Eine Ergänzung zur Unfall-Geschichte von Paul Herger unter https://unseregeschichte.ch/entries/XRbKgNkzM5V

Im Sommer 1961 wurde ich wegen einer schweren Knochenhautentzündung an Knie und Oberschenkel notfallmässig eingeliefert. Ein rostiger Nagel im Fuss hatte mir das eingebrockt. Die Behandlung zog sich in die Länge, so dass ich den Jahreswechsel ins 1962 im Zimmer 64 der Chirurgie im Spital Luzern verbrachte. Da alle Mitbewohner vor den Festtagen entlassen worden waren, fühlte ich mich doch recht einsam.

Das Zimmer war gross, hoch und hell, dank Fenster an zwei Seiten. Aus dem einen hatte man Aussicht auf die Frauenklinik. Im Hochparterre gelegen, war vor allem der Blick auf den Weg zur Zentralapotheke lohnenswert. Als Zimmerältester hatte ich den Fensterplatz inne und konnte so das Personal beobachten und den Auserwählten zuwinken.

Aber ich sollte doch noch Gesellschaft bekommen.

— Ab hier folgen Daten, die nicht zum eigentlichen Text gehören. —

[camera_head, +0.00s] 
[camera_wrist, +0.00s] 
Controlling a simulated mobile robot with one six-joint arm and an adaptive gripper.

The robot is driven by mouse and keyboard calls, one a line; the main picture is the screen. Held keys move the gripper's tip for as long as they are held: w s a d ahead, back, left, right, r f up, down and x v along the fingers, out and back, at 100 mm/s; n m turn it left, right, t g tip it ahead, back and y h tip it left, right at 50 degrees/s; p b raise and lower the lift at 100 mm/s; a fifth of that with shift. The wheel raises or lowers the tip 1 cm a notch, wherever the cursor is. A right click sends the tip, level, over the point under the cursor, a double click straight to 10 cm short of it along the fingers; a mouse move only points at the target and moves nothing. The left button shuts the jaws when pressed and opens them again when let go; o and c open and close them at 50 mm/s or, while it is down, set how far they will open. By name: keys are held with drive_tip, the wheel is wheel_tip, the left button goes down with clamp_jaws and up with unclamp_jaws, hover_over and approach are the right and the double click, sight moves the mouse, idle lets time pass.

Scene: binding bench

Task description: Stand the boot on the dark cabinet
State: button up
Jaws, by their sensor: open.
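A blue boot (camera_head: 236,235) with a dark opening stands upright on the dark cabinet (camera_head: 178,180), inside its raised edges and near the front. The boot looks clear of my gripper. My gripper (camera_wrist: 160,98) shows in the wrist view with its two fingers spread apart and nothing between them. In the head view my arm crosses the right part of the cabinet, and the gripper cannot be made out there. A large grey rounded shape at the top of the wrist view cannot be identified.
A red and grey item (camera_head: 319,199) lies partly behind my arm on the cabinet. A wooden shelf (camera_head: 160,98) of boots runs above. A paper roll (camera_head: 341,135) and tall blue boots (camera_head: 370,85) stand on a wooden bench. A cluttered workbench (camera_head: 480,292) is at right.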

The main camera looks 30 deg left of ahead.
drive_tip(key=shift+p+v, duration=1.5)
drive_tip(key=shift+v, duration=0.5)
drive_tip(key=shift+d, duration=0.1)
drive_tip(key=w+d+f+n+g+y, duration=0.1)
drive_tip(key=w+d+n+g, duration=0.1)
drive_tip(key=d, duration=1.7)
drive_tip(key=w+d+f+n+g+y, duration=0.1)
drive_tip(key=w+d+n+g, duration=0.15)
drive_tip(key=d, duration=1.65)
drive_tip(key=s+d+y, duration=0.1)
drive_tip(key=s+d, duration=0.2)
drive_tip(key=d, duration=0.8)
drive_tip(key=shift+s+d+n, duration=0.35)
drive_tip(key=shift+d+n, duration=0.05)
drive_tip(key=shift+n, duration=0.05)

Ein Paul Herger wurde in „mein“ Zimmer geschoben. Er war eingeliefert worden, nachdem er 34 Meter tief bei einem Sturz aus der Seilbahn verunfallt war. Allerdings war an ein Gespräch nicht zu denken. Soeben aus der Narkose erwacht litt er furchtbare Schmerzen.

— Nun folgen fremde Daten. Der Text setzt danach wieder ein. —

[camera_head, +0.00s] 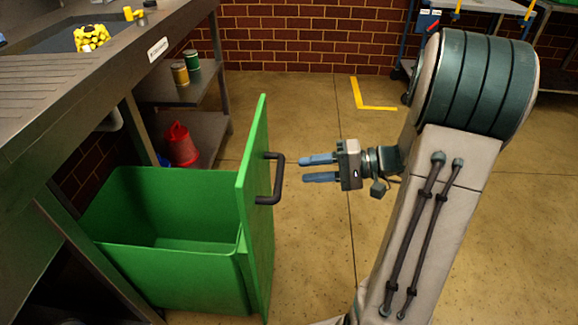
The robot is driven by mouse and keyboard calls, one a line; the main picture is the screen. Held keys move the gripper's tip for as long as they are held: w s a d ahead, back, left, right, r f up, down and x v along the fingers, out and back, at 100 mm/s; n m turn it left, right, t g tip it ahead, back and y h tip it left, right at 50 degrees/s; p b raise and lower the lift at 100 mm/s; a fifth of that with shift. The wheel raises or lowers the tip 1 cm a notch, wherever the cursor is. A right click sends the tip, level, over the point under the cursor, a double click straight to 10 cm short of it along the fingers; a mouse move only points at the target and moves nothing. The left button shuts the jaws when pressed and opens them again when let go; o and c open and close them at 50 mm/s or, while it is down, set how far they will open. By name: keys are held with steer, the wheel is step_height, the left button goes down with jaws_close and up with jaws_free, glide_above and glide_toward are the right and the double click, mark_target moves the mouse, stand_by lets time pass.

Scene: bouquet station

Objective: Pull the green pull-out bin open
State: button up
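The green pull-out bin (180,268) stands out from under the metal counter at the left, and its open top shows an empty inside. Its tall green front panel (257,215) faces right and bears a dark bar handle (277,178). My gripper (302,169) is to the right of the handle, pointing left at it. Its two blue fingers are apart with nothing between them, and a gap separates the fingertips from the handle.
The metal counter (75,80) with a sink runs along the left. Its lower shelves hold two cans (185,68) and a red feeder-like item (180,145). A wheeled cart (480,8) stands at the back right. The floor (310,265) right of the bin is clear.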

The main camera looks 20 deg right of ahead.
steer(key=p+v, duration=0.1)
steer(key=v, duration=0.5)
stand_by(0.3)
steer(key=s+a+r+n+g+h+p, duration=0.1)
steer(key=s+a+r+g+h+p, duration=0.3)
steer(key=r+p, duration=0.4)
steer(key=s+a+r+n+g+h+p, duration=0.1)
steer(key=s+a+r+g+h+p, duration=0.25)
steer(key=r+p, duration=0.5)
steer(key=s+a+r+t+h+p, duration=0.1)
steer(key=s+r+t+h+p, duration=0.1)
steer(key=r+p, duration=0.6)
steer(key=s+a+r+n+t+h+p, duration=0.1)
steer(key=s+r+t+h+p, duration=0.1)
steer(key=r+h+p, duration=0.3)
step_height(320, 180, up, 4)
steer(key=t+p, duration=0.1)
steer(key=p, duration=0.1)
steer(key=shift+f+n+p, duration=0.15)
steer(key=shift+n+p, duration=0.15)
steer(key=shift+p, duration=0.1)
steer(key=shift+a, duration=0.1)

Unsere Abteilung unterstand dem Regiment von Besançon-Schwestern als Stationsleiterinnen. Die Südseite (unsere) betreute Schwester Beeli, die Nordseite Schwester Rogger. Obwohl zum selben Orden gehörend, waren sie doch recht verschieden und auch nicht immer gleicher Meinung. Schwester Beeli schloss Paul sehr schnell ins Herz. Sein gutmütiger Gesichtsausdruck und seine Geduld waren ausschlaggebend.

Zimmer 64 hatte einen besonderen Ruf: ein 10-er Männerzimmer! Es war kein einfaches Arbeiten für junge Lernschwestern. Aber Oberpfleger Hurni, ein Papa-Moll-Typ, konnte den ihm verpassten Namen „Wärter“ nicht ausstehen. Seine Antwort: „Aff, wotsch en Banane?“ Fräulein Klara sorgte mit ihrem sonnigen Gemüt für Ordnung und Wohlbefinden bei uns, war aufmerksam und merkte gleich, wer was brauchte.

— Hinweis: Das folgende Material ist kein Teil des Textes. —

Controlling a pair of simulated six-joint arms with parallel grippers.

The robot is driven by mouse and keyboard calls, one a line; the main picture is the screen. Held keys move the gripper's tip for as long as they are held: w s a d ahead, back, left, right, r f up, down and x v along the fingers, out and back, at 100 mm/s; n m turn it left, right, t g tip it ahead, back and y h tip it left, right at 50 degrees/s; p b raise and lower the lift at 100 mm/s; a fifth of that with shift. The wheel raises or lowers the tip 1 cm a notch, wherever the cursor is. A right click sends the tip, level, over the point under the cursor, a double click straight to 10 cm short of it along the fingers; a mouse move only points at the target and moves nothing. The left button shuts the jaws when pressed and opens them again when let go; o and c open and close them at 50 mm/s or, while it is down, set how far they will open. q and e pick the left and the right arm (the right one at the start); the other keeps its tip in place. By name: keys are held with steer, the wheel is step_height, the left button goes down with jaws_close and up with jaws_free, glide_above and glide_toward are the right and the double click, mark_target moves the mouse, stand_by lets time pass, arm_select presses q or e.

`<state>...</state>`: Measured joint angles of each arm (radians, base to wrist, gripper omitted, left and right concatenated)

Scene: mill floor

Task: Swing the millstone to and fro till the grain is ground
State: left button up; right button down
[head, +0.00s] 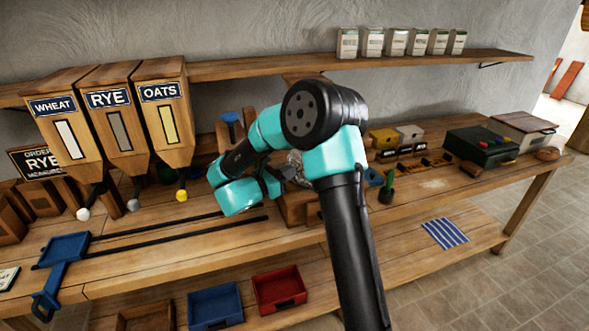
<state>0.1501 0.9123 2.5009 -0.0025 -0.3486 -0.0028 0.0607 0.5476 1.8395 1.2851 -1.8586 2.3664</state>
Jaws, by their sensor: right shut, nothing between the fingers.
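My right arm reaches in from the bottom and bends over the middle of the bench. My right gripper (279,180) is low over the bench, shut with nothing between its fingers. It is beside a wooden box-like stand (297,208), largely hidden behind my arm. A small patch of grey, shiny material (295,160) shows just above the gripper; I cannot tell whether it is the millstone. The millstone and any grain are not clearly visible. Whether the gripper touches anything there cannot be told. My left gripper is not in view.
Hoppers for wheat (66,130), rye (117,120) and oats (163,110) stand at left. A blue tray with a handle (64,250) is by dark rails. Blue (214,306) and red (279,289) bins sit below. A dark green box (482,146) stands right.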

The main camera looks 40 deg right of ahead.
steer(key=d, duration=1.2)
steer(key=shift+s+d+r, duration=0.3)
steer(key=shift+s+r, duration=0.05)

Dank dem tagsüber hektischen Betrieb konnte Paul die Schmerzen einigermassen ertragen, doch die Nächte waren schwierig und einsam. Seine Gedanken kreisten oft um die 34 Meter, meine um die wenigen Millimeter, die die Blutsenkung hätte sinken sollen, um endlich meine Entlassung zu sichern. Paul und ich selbst mussten stets auf dem Rücken liegen, für beiden eine ungewohnte Position. Inzwischen waren alle 10 Betten besetzt und der Geräuschpegel entsprechend hoch. Paul fand ein Mittel gegen seine Schlaflosigkeit, denn die Schmerzen im Rücken konnte auch das Einreiben mit Hurnis Franzbranntwein nicht lindern. Vor dem Lichterlöschen liess er sich 2-3 Gläser Tee bringen, er habe öfters Durst in der Nacht, meinte er. Kaum war die Nachtwache auf Tour, goss ich einen Teil des Tees in seine Urinflasche und füllte mit „Romooser“-Wasser (hochprozentiger Eigenbrandschnaps) nach. Paul war durch seine Verletzungen sehr behindert, ich aber konnte beide Hände gebrauchen. Wenn nötig, wiederholte ich die Prozedur nach der Mitternachts-Runde der Nachtschwester.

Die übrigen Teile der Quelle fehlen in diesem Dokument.